#### Instruction
Transcribe the whole listing without a single picture.
----------
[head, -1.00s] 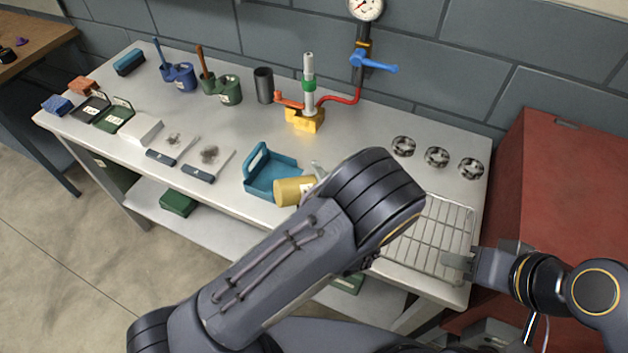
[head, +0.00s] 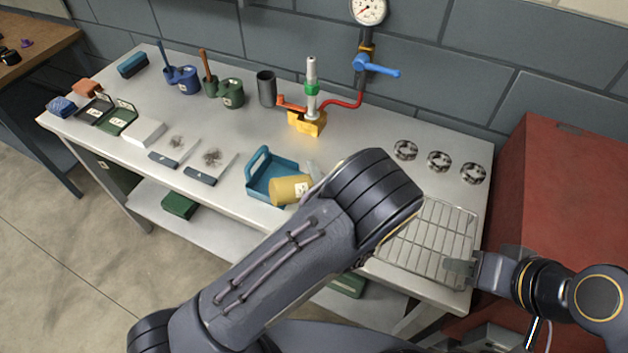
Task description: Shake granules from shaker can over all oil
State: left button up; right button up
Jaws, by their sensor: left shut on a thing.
----------
#### The reply
[head, -1.00s] 
[head, +0.00s] 
Task description: Shake granules from shaker can over all oil
State: left button up; right button up
Jaws, by their sensor: left shut on a thing.

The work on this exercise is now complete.